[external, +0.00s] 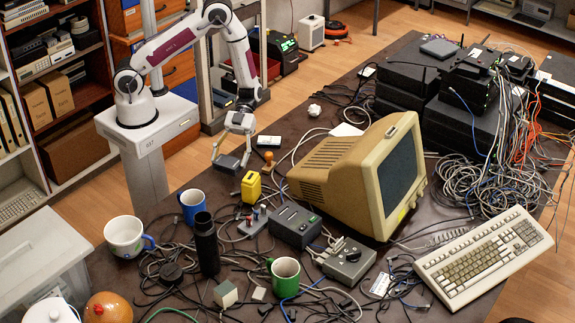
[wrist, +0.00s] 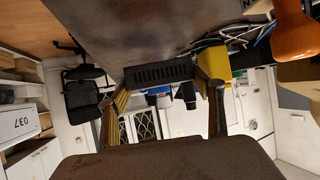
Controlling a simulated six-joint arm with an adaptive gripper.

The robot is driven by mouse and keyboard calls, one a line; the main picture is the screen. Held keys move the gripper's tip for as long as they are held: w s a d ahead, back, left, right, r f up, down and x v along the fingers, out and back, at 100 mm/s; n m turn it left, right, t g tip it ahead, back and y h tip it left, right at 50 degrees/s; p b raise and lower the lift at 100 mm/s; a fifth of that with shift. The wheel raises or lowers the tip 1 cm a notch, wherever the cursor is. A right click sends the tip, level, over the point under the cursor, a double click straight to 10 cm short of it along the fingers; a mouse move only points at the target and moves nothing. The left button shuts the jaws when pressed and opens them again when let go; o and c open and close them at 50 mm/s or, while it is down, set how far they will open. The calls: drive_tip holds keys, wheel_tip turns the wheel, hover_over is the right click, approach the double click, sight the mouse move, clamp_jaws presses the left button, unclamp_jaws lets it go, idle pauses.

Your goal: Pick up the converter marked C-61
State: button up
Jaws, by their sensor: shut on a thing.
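My gripper (external: 231,153) is shut on a small dark grey box (external: 229,164) near the table's far left edge in the external view. In the wrist view the box (wrist: 158,75) shows a dark side with a row of vent slots, between the two fingers of my gripper (wrist: 163,88). I cannot read a C-61 mark on it, so I cannot tell whether it is that converter. The external view does not clearly show whether the box is clear of the table. Other grey boxes, one dark (external: 295,226) and one lighter (external: 349,262), lie mid-table, their marks unreadable.
A yellow block (external: 251,187) stands close to the held box. A blue mug (external: 192,206), black bottle (external: 206,245), green mug (external: 285,277) and beige monitor (external: 350,175) stand among tangled cables. A wooden stamp (external: 268,161) is just right of my gripper.

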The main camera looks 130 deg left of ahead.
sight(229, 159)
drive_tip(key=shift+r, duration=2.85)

========

### Challenge
Give again only the lines of the material above that run from the one with "State: button up" through the end, both included, exactly as they appear.

### Result of this task
State: button up
Jaws, by their sensor: shut on a thing.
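My gripper (external: 231,153) is shut on a small dark grey box (external: 229,164) near the table's far left edge in the external view. In the wrist view the box (wrist: 158,75) shows a dark side with a row of vent slots, between the two fingers of my gripper (wrist: 163,88). I cannot read a C-61 mark on it, so I cannot tell whether it is that converter. The external view does not clearly show whether the box is clear of the table. Other grey boxes, one dark (external: 295,226) and one lighter (external: 349,262), lie mid-table, their marks unreadable.
A yellow block (external: 251,187) stands close to the held box. A blue mug (external: 192,206), black bottle (external: 206,245), green mug (external: 285,277) and beige monitor (external: 350,175) stand among tangled cables. A wooden stamp (external: 268,161) is just right of my gripper.

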The main camera looks 130 deg left of ahead.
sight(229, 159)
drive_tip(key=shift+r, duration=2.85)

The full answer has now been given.